*WHAT YOU HAVE TO DO:*
Among the records that follow, find the line with "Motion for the" and the line with "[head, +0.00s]". Set down those lines and all lines between them exactly, without adding anything.

··· SUPPLIED RECORDS

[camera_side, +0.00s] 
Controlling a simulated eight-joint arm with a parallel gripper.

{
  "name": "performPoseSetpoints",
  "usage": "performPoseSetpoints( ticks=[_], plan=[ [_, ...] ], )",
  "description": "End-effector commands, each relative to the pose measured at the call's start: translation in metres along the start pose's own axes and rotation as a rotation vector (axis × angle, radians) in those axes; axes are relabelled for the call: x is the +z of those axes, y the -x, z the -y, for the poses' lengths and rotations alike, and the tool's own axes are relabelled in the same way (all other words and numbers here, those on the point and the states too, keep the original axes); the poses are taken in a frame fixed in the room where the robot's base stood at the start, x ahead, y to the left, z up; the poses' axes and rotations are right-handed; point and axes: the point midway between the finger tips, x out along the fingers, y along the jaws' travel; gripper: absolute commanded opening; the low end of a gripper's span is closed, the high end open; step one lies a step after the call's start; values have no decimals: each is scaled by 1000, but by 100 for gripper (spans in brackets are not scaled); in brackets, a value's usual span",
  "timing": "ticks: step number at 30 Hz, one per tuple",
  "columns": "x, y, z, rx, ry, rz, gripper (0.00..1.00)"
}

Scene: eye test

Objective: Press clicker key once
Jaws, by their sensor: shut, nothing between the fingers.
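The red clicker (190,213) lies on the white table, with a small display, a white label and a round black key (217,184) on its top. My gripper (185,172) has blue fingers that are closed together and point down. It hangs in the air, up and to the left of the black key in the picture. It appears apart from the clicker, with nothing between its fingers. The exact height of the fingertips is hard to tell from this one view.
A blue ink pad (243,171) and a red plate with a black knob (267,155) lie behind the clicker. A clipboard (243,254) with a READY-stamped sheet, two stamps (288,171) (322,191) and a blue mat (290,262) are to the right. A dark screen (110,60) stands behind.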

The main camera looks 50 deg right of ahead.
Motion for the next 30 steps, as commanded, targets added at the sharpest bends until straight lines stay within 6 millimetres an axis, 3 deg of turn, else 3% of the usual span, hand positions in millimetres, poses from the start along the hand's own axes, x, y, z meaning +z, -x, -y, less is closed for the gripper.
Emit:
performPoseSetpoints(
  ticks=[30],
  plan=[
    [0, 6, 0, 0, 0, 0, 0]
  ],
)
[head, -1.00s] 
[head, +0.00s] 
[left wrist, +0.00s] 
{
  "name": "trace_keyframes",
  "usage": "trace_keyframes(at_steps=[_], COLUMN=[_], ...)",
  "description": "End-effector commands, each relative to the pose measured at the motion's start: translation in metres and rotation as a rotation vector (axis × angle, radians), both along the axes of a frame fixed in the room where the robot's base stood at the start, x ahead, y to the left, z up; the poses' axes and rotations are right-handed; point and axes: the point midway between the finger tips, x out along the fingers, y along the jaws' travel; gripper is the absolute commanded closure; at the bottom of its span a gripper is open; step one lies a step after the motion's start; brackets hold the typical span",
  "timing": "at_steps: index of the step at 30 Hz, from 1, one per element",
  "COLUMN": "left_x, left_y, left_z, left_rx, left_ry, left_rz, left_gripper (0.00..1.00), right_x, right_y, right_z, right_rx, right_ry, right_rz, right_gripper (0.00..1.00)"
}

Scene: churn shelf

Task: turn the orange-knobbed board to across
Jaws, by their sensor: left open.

······

*FULL RESPONSE:*
Motion for the next 30 steps, as commanded, targets added at the sharpest bends until straight lines stay within 6 millimetres an axis, 3 deg of turn, else 3% of the usual span, hand positions in millimetres, poses from the start along the hand's own axes, x, y, z meaning +z, -x, -y, less is closed for the gripper.
Emit:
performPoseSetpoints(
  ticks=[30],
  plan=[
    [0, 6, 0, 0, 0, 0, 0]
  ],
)
[head, -1.00s] 
[head, +0.00s] 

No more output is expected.